Ces vingt dernières années, les accords bilatéraux ainsi que ceux de libre-échange ont largement contribué à doper notre économie, favorisant l’accès aux marchés et l’apport de main d’oeuvre qualifiée, essentiels à notre développement. 

Pourtant, notre relation avec l’Europe est l’objet de toujours plus de critiques et de nombreuses votations successives. Aujourd’hui, le fondement de nos accords est
menacé. On invoque un « diktat européen » qui nous contraindrait unilatéralement à nous adapter, voire à nous soumettre, ceci sans contrepartie et à notre désavantage.

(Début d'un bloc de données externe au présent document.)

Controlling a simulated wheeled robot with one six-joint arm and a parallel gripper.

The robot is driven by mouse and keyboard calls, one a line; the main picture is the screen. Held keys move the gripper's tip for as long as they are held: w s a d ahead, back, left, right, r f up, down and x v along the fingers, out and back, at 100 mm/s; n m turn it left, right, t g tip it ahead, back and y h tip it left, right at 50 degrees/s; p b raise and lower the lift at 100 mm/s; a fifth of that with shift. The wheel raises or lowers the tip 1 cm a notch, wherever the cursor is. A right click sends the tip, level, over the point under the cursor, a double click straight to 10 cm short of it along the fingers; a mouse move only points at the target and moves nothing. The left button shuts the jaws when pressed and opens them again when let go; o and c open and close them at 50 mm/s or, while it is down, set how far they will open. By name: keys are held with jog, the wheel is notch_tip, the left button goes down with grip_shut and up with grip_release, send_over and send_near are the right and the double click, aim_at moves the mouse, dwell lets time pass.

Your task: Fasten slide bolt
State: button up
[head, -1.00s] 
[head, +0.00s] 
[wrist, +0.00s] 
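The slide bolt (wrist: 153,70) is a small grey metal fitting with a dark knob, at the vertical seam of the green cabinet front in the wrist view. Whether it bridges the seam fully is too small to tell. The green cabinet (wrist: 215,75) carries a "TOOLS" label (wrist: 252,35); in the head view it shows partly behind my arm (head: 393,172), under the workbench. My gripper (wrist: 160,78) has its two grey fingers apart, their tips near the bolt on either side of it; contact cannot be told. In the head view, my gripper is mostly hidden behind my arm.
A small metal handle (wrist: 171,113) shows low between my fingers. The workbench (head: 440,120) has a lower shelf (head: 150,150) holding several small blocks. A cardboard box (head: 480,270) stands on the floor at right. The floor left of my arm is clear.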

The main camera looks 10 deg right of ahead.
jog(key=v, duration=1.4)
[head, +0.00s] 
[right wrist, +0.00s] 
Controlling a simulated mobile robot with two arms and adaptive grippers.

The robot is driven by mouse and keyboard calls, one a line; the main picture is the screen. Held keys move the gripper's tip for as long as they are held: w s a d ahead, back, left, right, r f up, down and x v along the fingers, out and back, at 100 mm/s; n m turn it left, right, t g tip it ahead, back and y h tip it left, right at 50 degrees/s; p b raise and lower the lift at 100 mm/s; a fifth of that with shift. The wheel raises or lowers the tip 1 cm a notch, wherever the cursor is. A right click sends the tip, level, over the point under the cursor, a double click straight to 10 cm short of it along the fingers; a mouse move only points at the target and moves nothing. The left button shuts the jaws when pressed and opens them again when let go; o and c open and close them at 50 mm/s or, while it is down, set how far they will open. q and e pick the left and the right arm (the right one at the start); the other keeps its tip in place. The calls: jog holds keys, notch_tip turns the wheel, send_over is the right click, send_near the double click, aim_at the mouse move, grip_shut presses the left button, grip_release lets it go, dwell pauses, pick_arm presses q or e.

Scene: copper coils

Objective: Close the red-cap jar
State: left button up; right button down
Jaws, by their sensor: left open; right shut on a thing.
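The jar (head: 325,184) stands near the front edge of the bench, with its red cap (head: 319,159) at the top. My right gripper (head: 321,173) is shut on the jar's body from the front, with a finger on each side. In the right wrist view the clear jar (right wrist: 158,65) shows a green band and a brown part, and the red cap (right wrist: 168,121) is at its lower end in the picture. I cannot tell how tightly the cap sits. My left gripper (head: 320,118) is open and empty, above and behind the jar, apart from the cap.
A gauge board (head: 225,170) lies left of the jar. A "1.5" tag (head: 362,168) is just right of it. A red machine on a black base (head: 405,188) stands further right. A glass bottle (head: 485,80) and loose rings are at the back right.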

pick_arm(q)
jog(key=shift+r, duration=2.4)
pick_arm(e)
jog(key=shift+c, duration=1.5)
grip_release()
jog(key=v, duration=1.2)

Ce diktat est un mythe. Il est vrai que le monde globalisé dans lequel nous évoluons n’a pas fait disparaître les rapports de force, mais il introduit toujours plus de coopération entre les Etats.

Ainsi ce sont les accords internationaux qui règlent nos relations. Dans un accord bilatéral, les deux parties font réciproquement des concessions et s’entendent sur leurs particularités et les lignes rouges à ne pas dépasser. A la fin, il appartient à la Suisse de défendre ses intérêts, ce qu’elle a parfaitement su faire jusqu’ici, en particulier avec les accords bilatéraux.

Au coeur du continent européen, il semble illusoire de penser que la Suisse peut devenir une île.

L’Union européenne pèse 60 % dans nos échanges commerciaux avec l’étranger. Sommes-nous prêts et est-il raisonnable d’envisager de renoncer à l’accès à ce marché en raison de modifications des mesures d’accompagnement ? Dans le cadre de la révision de la loi sur les armes, sommes-nous prêts à nous passer d’une collaboration sécuritaire, au motif que nous refusons un relatif durcissement de certains cas spécifiques et limités d’acquisition d’armes semi-automatiques ?
 
Croire que la Suisse pourra toujours imposer toutes ses conditions à l’UE est à mon sens candide. Le risque d’être mis au ban de notre continent commercial est réel si nous insistons à conserver sans compromis l’entier de nos exceptions. Le précédent de la votation contre l’immigration de masse doit nous servir d’avertissement. L’UE n’a pas transigé sur le principe fondamental que représente la libre circulation. En vue du 19 mai, on voit revenir à nouveau chez certains opposants à la RFFA ou à la révision concernant les armes les mêmes arguments. Selon eux, l’OCDE ne nous placerait pas sur liste noire, et nous ne serions pas exclus de l’Espace Schengen. Pourtant rien n’est moins certain, particulièrement dans le contexte du Brexit, où l’Europe souhaite resserrer ses rangs. Rappelons que la Suisse a participé à la révision de la loi sur les armes de l’Espace Schengen et qu’elle a obtenu toutes les exceptions qu’elle souhaitait. Il n’y a donc point de diktat.

Les Suisses, dès lors qu’ils n’ont pas souhaité d’adhésion à l’UE, ont choisi la voie bilatérale. Ils ont réussi à l’imposer à l’Europe et à négocier au fil du temps d’importants accords pour et dans l’intérêt de notre pays. Si elle veut maintenir sa prospérité et une sécurité juridique propice à une croissance économique, la Suisse doit poursuivre dans cette voie et continuer à signer des accords. Cela implique de s’adapter aux modifications législatives en acceptant certaines concessions, tout en faisant valoir nos arguments et spécificités.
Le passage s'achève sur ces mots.